The Reserve Bank of India's chief Duvvuri Subbarao pushed ahead with a rate hike at the October monetary policy meeting, overruling a majority of external members of advisory panel who had argued for a pause, minutes released on Thursday showed.
Five of the seven external members of the technical panel on monetary policy, which is advisory in nature and has no voting powers, suggested the repo rate be kept unchanged at 8.25 percent, while one member had called for a 25 basis points increase.
One member was not present at the meeting and didn't present her views. The minutes did not release the views of the governor and his deputies. Subbarao, however, went against the recommendations and hiked the repo rate by 25 basis points, but signaled a hold in the December policy.
The increase, which was the 13th in a tightening cycle that began in early 2010, was possibly also the final one, on expectations that persistently high inflation will finally begin to ease starting in December.

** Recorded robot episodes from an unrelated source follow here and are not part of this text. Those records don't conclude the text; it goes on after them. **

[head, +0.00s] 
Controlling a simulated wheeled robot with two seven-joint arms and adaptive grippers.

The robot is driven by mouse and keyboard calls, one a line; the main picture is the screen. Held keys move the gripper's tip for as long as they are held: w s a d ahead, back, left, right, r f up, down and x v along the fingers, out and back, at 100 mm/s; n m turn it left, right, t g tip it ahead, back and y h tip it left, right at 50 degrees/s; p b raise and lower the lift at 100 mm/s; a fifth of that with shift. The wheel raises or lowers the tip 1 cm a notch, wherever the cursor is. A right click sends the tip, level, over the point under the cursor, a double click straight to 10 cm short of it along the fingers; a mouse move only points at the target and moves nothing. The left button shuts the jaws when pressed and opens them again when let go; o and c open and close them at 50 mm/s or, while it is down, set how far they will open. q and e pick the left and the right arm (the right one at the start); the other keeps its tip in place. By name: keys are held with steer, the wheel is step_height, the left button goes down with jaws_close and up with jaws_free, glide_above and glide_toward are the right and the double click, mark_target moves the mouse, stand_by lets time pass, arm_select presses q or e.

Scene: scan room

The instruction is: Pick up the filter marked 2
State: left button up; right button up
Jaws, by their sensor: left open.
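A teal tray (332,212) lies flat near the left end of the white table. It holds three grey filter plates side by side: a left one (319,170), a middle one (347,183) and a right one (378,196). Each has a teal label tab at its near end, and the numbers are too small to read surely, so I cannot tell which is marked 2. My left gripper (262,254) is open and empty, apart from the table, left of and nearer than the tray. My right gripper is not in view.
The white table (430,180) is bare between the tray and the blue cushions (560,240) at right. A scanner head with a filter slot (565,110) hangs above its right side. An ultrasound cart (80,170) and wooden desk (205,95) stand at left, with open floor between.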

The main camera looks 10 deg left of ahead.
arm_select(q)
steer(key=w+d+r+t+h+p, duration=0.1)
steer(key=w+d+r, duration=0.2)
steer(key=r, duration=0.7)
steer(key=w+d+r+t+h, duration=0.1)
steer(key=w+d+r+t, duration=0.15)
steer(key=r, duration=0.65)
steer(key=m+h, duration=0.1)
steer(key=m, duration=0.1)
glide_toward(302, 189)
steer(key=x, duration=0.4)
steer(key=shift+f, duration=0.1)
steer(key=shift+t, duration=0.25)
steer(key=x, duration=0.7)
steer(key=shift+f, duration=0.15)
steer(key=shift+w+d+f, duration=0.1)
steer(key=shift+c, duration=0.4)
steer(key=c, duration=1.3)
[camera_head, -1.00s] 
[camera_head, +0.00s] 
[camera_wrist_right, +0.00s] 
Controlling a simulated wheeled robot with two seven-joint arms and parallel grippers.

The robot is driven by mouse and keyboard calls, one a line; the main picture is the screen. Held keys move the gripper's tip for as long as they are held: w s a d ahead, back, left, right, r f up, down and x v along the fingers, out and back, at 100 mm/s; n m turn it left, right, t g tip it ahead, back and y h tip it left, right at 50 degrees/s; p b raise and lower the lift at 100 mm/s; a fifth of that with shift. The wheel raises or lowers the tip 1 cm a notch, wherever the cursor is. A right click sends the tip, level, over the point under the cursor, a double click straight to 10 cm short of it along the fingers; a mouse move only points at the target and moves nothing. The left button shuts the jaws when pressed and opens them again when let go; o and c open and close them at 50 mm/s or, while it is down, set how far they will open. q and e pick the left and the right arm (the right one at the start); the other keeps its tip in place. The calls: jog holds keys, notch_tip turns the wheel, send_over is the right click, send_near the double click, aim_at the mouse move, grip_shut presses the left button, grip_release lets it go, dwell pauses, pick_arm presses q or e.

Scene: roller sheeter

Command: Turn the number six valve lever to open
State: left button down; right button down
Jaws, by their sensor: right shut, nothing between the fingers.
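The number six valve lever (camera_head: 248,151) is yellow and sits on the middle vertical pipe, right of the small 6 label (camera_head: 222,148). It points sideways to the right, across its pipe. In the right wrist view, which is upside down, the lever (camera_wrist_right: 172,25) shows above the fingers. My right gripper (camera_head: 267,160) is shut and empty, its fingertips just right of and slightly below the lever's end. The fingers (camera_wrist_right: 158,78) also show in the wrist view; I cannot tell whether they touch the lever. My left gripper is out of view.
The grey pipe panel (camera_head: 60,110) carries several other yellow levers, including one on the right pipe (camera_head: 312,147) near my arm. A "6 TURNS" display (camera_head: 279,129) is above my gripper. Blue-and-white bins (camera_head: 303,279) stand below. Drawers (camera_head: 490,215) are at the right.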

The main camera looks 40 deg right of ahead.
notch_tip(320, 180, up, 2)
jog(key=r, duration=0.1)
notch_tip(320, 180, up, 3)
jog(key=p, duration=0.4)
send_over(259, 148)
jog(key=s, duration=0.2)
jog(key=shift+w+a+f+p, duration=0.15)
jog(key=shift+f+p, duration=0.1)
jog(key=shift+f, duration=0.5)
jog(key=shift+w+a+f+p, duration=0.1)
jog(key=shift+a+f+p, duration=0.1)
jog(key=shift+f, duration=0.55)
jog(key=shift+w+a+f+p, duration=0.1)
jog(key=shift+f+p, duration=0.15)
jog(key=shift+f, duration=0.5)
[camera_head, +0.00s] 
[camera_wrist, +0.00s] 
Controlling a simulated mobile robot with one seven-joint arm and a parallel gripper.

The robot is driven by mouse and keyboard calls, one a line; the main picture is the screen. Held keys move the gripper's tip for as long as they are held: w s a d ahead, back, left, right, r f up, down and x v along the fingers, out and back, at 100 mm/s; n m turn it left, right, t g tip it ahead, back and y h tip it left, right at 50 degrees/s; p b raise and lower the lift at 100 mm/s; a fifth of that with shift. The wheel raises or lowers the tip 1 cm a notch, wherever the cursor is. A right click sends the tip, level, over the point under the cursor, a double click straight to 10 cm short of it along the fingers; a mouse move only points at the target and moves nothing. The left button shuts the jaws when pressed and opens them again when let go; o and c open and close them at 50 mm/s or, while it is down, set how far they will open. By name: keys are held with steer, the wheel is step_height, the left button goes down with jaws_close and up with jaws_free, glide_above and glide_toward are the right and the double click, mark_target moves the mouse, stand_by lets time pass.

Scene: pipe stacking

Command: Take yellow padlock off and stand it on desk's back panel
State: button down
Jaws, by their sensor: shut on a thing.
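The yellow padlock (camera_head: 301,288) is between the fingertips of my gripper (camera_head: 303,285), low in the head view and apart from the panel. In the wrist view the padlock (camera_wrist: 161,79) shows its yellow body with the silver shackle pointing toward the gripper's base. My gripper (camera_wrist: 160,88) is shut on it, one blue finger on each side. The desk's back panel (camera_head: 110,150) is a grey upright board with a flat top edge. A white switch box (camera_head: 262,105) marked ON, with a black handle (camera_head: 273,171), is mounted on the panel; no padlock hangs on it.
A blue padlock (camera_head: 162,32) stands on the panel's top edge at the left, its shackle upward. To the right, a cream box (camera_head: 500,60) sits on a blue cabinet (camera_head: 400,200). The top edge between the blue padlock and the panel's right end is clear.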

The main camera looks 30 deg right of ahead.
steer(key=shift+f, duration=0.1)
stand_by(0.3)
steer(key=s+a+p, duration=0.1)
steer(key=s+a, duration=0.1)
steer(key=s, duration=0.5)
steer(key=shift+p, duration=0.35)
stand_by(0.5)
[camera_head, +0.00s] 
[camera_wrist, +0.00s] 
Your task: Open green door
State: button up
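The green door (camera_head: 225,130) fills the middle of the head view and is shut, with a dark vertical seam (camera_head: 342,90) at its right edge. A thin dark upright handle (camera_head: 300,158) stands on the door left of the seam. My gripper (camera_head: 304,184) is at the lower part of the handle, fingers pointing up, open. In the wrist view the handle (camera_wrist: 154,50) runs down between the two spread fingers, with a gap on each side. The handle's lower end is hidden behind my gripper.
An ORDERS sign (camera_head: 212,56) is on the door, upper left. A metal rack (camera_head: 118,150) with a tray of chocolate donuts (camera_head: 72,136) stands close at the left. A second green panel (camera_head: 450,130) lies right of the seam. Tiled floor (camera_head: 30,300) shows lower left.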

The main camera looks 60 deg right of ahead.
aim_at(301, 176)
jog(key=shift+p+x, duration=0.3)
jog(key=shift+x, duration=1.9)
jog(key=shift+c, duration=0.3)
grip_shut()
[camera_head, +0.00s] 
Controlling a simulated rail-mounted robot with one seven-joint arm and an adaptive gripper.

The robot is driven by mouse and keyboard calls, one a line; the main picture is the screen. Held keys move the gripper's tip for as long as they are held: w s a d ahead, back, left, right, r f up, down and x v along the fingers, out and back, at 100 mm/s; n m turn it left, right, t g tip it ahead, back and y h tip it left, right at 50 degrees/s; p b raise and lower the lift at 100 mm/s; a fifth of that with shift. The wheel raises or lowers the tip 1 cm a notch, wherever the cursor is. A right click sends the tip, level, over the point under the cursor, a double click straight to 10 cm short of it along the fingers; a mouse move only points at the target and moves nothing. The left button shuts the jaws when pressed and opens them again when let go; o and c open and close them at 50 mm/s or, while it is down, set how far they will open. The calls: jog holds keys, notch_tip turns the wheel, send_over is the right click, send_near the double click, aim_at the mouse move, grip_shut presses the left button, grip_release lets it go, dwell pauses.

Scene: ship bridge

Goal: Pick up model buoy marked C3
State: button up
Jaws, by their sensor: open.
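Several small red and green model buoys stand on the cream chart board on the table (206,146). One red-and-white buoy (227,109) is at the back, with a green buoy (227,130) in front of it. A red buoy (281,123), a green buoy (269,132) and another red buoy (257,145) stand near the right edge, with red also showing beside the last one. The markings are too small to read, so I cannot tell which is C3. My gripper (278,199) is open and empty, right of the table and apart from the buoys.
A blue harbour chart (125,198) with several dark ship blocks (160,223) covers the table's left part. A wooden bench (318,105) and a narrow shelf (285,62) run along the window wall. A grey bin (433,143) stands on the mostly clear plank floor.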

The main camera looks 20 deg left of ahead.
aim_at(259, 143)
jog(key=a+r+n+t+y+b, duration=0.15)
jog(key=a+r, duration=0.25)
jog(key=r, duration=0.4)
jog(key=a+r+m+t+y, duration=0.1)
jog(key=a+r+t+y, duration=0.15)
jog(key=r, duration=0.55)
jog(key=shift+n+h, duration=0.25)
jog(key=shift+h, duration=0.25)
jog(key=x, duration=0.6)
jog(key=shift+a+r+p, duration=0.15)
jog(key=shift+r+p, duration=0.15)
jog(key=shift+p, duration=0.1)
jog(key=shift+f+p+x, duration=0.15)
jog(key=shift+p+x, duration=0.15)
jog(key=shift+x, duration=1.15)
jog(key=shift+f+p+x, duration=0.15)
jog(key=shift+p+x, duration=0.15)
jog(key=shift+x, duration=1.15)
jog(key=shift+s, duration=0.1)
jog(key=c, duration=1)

I think the central bank was just worried about the high inflationary pressures and they didn't want to be seen as having lost their guard, said Rupa Rege Nitsure, chief economist at Bank of Baroda. However, they have hiked rates two times and banks have not transmitted, so they have clearly exhausted the space to hike further. Demand for credit has also dried up, she added.
The RBI's technical advisory panel on monetary policy has twelve members - the Governor, the four deputy governors, and seven external experts.
The RBI released minutes of the technical advisory committee on monetary policy that was held on Oct. 19. The central bank takes into account the advice of the committee but the final decision lies with the RBI chief.
The RBI releases the minutes of the meeting of the technical committee about a month after the quarterly policy statement. The minutes do not specify the policy stance adopted by individual members and often does not indicate the views of all members of the panel.
The minutes showed that one external member suggested a 25 bps hike in the statutory liquidity ratio (SLR) to curtail bank borrowing from the RBI's liquidity window. Another member recommended allowing some nominal exchange rate appreciation to reduce cost pressures on economy, the minutes showed.
Some members also raised concerns over the high fiscal deficit and the risk of slippage in current fiscal year. The government's target for fiscal deficit stands at 4.6 percent currently, but most private economists expect it to rise to as much as 5.6 percent. All members observed that inflation was a major concern and would not ease immediately, it showed.
Those who argued against the rate hike said inflation was driven by external and supply side factors and thus rate hikes were hurting investment and growth, without curbing inflation.
In view of slowing global economy, it was expected that the global commodity prices may soften gradually, which should help moderate inflation, going forward, the minutes said, as a reason for some members to oppose the rate hike.
Latest data released earlier this week showed India's wholesale prices rose more than expected in October as the cost of food and fuel increased, raising doubts about the central bank's outlook that price pressures will abate by the end of the year.